Recently I had the privilege to meet the Ziff and Goldberg brothers at the KNAC.COM studio while they were here in L.A. After a few minutes into our conversation it was obvious that they take their work seriously. Witnessing their frequent ball-busting and wisecracks, however, it was evident that this band really knows how to have a good time. They should do really well.
KNAC.COM: Okay, I’m at the KNAC.COM studio with Age Of Evil. Hello, gentlemen. Will you introduce yourselves, please?
JORDAN ZIFF: I’m Jordan Ziff, the lead guitar player.
GARRETT ZIFF: I’m Garrett Ziff, the drummer and the brains.
JACOB GOLDBERG: I’m Jacob Goldberg. I’m the bass player.
JEREMY GOLDBERG: I’m Jeremy Goldberg, the rhythm guitarist and lead singer.
JORDAN ZIFF: And Garrett’s not the brains. He’s an idiot.
GARRETT ZIFF: No, as the drummer I write all the songs.
JACOB GOLDBERG: Age Of Evil’s like one giant brain that feeds the four of us.
KNAC.COM: You’re like the Neil Peart of the band.
JACOB GOLDBERG: No. He’s like the Tommy Lee.
KNAC.COM: He gets all the women?
JACOB GOLDBERG: Not all of them.
JORDAN ZIFF: He’s like the Tommy Lee who doesn’t do shit, but gets away because he’s talented. He’s talented, but he doesn’t practice. I’m talented, but I do practice. So, basically Garrett’s an asshole and I work my ass off. And Garrett just kinda cruises along.

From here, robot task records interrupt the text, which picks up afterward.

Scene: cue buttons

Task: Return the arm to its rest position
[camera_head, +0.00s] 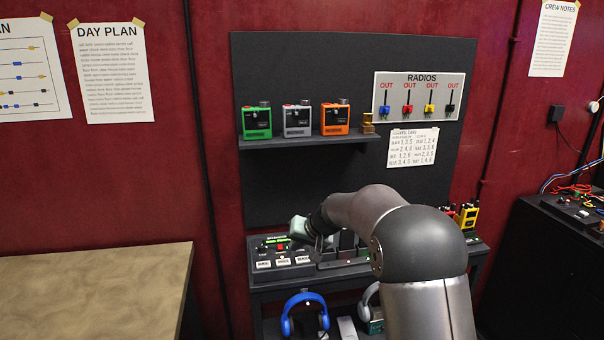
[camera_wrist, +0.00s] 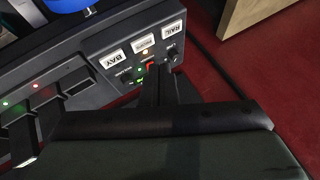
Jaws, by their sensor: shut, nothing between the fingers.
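My arm (camera_head: 425,240) reaches from the lower right of the head view toward the back shelf. My gripper (camera_head: 300,230) is just above the left part of a dark button panel (camera_head: 262,248); my forearm partly hides this area. In the wrist view, my gripper (camera_wrist: 158,72) is shut and empty. Its fingertips are close to a red button (camera_wrist: 152,65) on the panel, beside small green lights. I cannot tell whether they touch it. White labels, among them RAIL (camera_wrist: 172,29) and BAY (camera_wrist: 109,61), are on the panel.
Green (camera_head: 257,122), grey (camera_head: 297,121) and orange (camera_head: 335,119) radios stand on a wall shelf (camera_head: 310,142). Blue headphones (camera_head: 304,314) hang below the panel. Dark charging slots (camera_head: 345,257) are right of the panel. A bare tan table (camera_head: 90,290) is at left.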

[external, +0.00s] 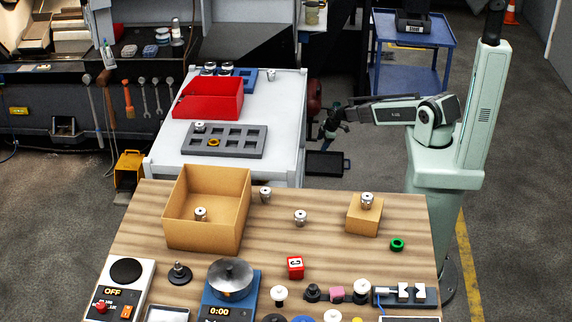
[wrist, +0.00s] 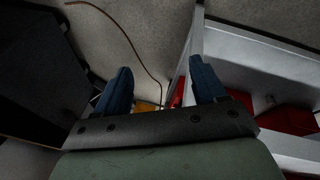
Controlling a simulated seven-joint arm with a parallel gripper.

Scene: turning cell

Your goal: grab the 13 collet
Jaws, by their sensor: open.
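Several silver collets with light tops show in the external view; I cannot read a 13 on any of them. One collet (external: 201,214) is inside the open cardboard box (external: 239,212). Two stand on the wooden table, one just right of the box (external: 265,194) and one farther right (external: 300,217). Another collet (external: 367,200) sits on a small cardboard block (external: 363,220). One more (external: 199,127) is on the grey slotted tray (external: 235,153). My gripper (external: 333,126) is beyond the tables, right of the white bench, apart from every collet. Its open, empty blue fingers show in the wrist view (wrist: 161,82).
The red bin (external: 208,103) and blue rack (external: 243,75) with more collets stand on the white bench (external: 284,110). A red cube (external: 295,267), green ring (external: 397,244) and blue scale (external: 231,285) are on the wooden table. A blue cart (external: 412,40) stands behind.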

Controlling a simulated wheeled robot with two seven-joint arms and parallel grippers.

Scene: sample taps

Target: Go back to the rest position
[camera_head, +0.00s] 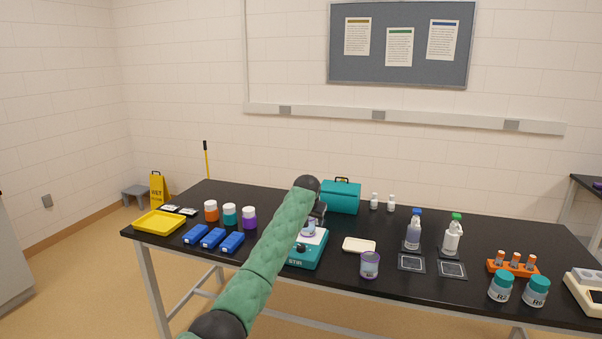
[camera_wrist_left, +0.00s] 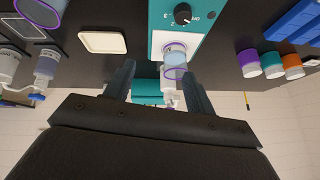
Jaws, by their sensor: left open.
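My left arm, green with black joints, reaches up across the middle of the head view. My left gripper (camera_head: 318,213) is just behind and above a teal stirrer (camera_head: 305,250) with a white top. A clear beaker with purple bands (camera_head: 309,229) stands on the stirrer. In the left wrist view the gripper's two fingers (camera_wrist_left: 160,72) are apart, and the beaker (camera_wrist_left: 175,56) shows beyond and between them. I cannot tell how far the fingertips are from it. The arm hides part of the stirrer. My right gripper is not in view.
Another purple-banded beaker (camera_head: 369,265) and a cream tray (camera_head: 359,245) are right of the stirrer. A teal case (camera_head: 341,197) is behind. Blue blocks (camera_head: 213,238), lidded jars (camera_head: 229,214) and a yellow tray (camera_head: 158,222) are left.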

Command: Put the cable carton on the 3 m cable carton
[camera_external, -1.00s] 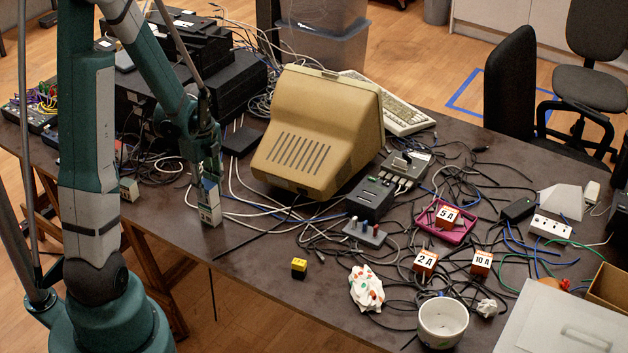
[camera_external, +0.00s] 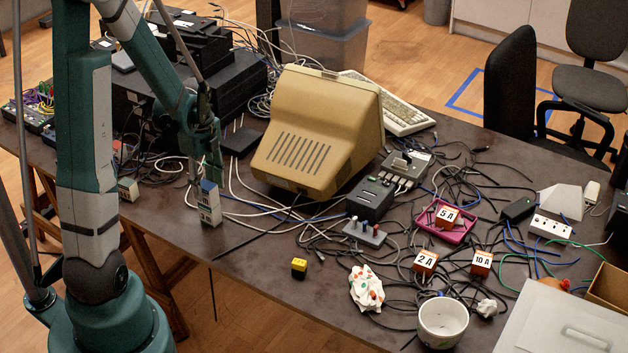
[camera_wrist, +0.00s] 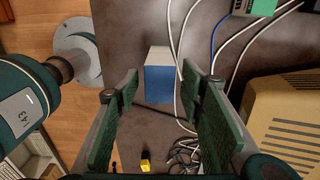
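A pale carton with a blue top (camera_external: 209,187) stands upright on the table, left of the old beige monitor. Below it is a pale, printed lower part (camera_external: 210,214); together they look like two cartons stacked in line, but the seam is too small to be sure. In the wrist view, the blue face (camera_wrist: 159,85) lies between my fingers, with clear gaps on both sides. My gripper (camera_external: 206,172) is open and empty just above the blue top. Another small pale carton (camera_external: 128,190) stands farther left near the table edge.
The beige monitor (camera_external: 315,130) stands close on the right, with black equipment (camera_external: 225,85) behind. White cables (camera_external: 255,208) run beside the cartons. The table front near the cartons is mostly clear.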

KNAC.COM: As a fairly new band you’ve already toured internationally. Where have you been so far?
JACOB GOLDBERG: We’ve been through a few countries in Europe. Germany, Denmark, Holland, Switzerland, and London…London’s not a country.
KNAC.COM: You’ve toured with some major bands in your travels and have played big stadium shows. How did that happen for you in such a short time?
JACOB GOLDBERG: We got asked to do the Bang Your Head festival in Germany in 2007, right when our first album came out. We got asked to this 15-20,000 person festival with Heaven and Hell, and who else?
JEREMY GOLDBERG: Nazareth, HammerFall, Girlschool, W.A.S.P., Edguy…
JACOB GOLDBERG: We got asked to do that and it was what kind of kick-started the whole thing. From there we met the guy who would be starting the label that we’re with now. You know, everything just goes in steps. You meet someone who introduces you to someone else and that’s how it all got started.
KNAC.COM: Your music is a concoction of all this good shit. When you started off did you guys aspire to play any particular genre?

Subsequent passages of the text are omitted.